The Ventian mapmaker Paolo Forlani created four world maps, each issued in collaboration with other Italian mapmakers. Today, these maps typically survive only in very rare composite atlases known as Lafreri Atlases (named for Antonio Lafreri of Rome, who added a title page to some of these atlases, although no two known examples have an identical set of maps). The present map is the 2nd of 5 states of the map, with the 1st state issued by Forlani in 1560. There is no title on the map, but the text in the left corners ascribes authorship to Paolo Forlani and identifies the publisher as Ioan Francesco Camocio.

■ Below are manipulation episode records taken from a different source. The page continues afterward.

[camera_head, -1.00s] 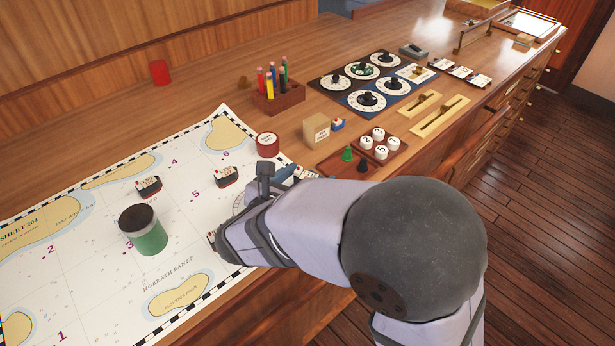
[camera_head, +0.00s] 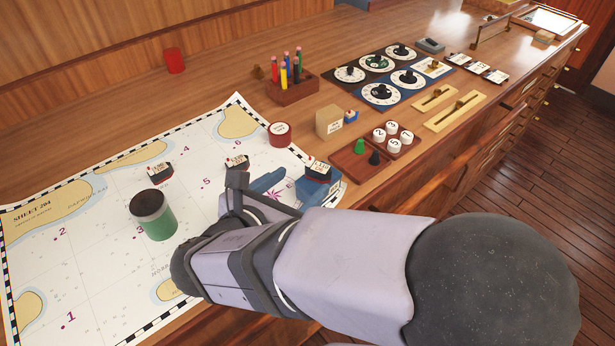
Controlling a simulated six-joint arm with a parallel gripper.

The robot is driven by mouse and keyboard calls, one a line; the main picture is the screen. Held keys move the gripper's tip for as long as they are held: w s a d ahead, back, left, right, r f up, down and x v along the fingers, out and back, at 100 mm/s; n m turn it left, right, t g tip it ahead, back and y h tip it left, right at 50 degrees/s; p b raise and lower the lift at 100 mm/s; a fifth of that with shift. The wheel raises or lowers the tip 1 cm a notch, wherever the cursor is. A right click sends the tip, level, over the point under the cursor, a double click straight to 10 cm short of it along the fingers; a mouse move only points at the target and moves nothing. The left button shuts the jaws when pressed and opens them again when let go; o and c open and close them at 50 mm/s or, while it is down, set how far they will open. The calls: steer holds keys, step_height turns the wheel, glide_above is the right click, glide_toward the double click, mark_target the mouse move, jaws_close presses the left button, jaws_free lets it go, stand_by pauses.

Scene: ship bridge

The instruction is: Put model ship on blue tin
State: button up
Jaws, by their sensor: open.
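A small model ship (camera_head: 318,172), dark with a red lower edge and white upperworks, sits on top of the blue tin (camera_head: 309,192) at the chart's right edge. The tin has a pale label on its right side.
Two similar ships (camera_head: 158,171) (camera_head: 237,163) stand on the chart (camera_head: 90,230).

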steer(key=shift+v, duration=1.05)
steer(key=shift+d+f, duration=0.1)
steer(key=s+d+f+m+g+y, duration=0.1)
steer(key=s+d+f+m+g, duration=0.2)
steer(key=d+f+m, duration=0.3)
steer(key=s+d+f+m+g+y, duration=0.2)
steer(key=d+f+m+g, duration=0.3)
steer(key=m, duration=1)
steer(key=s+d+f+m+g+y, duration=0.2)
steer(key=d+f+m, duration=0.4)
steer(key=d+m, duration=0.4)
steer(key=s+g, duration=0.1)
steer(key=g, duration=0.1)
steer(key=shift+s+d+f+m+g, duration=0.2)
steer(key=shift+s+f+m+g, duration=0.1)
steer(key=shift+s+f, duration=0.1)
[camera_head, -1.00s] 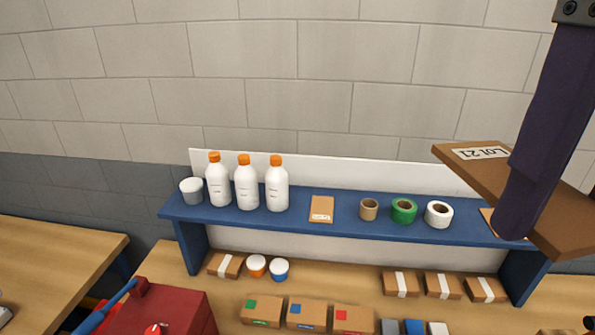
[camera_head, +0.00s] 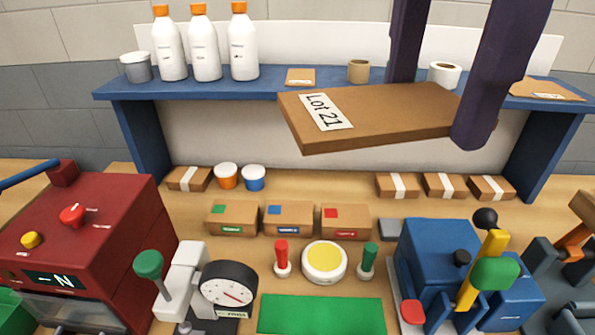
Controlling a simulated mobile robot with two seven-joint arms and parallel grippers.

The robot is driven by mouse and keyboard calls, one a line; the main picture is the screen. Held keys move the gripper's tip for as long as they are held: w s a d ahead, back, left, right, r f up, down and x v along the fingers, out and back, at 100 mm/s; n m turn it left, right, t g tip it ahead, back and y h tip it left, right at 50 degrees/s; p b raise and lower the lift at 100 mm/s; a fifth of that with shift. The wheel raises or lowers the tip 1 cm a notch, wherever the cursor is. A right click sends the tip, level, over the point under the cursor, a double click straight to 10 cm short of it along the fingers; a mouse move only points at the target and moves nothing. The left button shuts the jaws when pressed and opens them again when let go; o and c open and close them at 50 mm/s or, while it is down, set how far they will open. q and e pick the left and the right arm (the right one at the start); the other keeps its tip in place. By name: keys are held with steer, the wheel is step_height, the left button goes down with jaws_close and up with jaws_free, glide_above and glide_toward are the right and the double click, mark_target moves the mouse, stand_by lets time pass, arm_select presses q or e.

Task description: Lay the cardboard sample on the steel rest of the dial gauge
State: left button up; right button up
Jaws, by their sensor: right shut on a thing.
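The cardboard sample (camera_head: 385,118) is a flat brown slab with a white "Lot 21" label. My right gripper (camera_head: 436,108) is shut on its right part, one dark finger in front and one behind. It holds the sample in the air, before the blue shelf. The dial gauge (camera_head: 229,285) stands low on the bench, left of centre, with a white body, a round black-rimmed dial and a green knob. The sample is above it and to its right, well apart. I cannot clearly make out the steel rest near the bottom edge. My left gripper is not in view.
A red machine (camera_head: 80,245) stands left of the gauge, and a blue device with levers (camera_head: 440,260) stands right. A green mat (camera_head: 320,314), a yellow-topped button (camera_head: 324,261) and several small boxes lie between. Bottles and tape rolls stand on the blue shelf (camera_head: 290,87).

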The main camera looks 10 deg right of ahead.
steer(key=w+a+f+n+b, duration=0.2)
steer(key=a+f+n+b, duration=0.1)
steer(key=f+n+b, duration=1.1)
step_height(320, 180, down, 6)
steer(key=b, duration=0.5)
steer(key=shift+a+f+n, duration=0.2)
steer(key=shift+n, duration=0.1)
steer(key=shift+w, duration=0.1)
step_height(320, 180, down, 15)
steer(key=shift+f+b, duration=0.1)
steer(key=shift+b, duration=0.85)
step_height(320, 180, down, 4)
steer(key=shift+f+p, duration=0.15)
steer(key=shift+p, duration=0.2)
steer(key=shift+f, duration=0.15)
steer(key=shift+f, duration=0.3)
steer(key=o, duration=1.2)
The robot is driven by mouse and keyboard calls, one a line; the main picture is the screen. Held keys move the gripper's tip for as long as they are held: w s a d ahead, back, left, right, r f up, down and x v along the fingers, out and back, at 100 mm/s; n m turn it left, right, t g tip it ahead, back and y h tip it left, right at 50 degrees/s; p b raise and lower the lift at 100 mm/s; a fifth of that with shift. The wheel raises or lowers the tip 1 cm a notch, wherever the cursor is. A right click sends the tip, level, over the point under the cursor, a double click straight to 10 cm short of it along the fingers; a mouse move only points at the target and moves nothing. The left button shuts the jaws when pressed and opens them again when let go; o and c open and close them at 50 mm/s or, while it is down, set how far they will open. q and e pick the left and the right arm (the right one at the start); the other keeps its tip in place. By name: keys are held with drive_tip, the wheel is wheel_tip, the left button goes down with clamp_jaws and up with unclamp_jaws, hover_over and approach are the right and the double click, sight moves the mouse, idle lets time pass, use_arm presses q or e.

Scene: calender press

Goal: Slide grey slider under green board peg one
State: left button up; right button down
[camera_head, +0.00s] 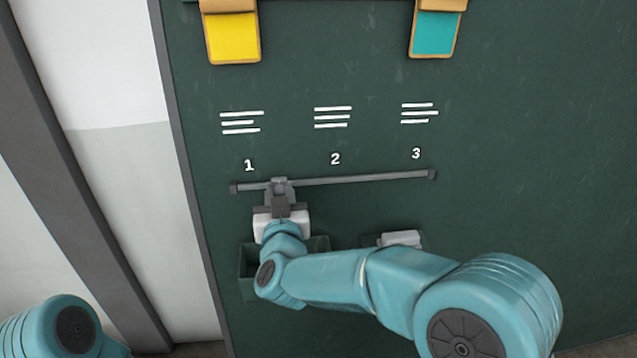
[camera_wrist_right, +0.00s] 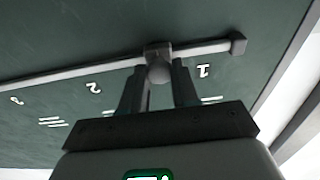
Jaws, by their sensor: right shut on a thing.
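The green board (camera_head: 330,230) stands upright and fills most of the head view. A dark horizontal rail (camera_head: 360,180) runs across it under the painted numbers 1, 2 and 3. The grey slider (camera_head: 279,184) sits on the rail near its left end, a little right of below the number 1 (camera_head: 249,165). My right gripper (camera_head: 280,197) is shut on the slider's knob. In the right wrist view the knob (camera_wrist_right: 159,68) is between the two dark fingers (camera_wrist_right: 160,85), with the rail (camera_wrist_right: 90,67) behind. Of my left arm, only a part shows at the lower left; its gripper is out of view.
A yellow card (camera_head: 233,38) and a teal card (camera_head: 436,34) hang at the top of the board. A dark open bin (camera_head: 248,272) is below the rail, partly behind my right arm. A light grey block (camera_head: 401,239) sits on a ledge to its right.

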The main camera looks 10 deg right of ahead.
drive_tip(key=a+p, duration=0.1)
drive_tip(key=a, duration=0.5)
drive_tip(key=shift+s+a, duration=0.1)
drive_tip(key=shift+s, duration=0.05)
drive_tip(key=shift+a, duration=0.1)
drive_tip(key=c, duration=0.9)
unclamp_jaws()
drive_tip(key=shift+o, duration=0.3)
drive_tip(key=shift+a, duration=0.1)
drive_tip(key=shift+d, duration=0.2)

The last example of the Gastaldi map to appear at a public sale was in 1999 (Sothebys), where it made a price of nearly $250,000. No example of this 1st of the 4 Forlani World maps has been sold at auction in the past 30 years. By contrast, Forlani's third map, Univesale Descrittione Di Tutta La Terra Conosciuta Fin Qui, has appeared several times at auction in the past 30 years. Forlani 1 can truly be considered one of the rarest and most influential world maps of the 16th Century which is potentially obtainable by collectors; albeit that at this point, its appearance on the market has been limited in recent years to examples still bound into Lafreri atlases.

Condition Description
Fine example, with usual extended margins found in examples bound into composite atlases.
Reference
Shirley: World, 106; IM III, [8]; Woodward: Paulo Forlani 1.02: refers to a possible state dated 1570; Wagner (45 & 57) refers to a state dated 1561, which is apparently a 'ghost'.
Paolo Forlani Biography

Paolo Forlani (fl. ca. 1560-1571) was a prolific map engraver based in Venice. All that is known of his life are his surviving maps and prints, of which there are almost 100 (185 with later states included in the total). He also produced a globe and two town books.  It is likely he came from Verona and that he died in Venice in the mid-1570s, possibly of the plague.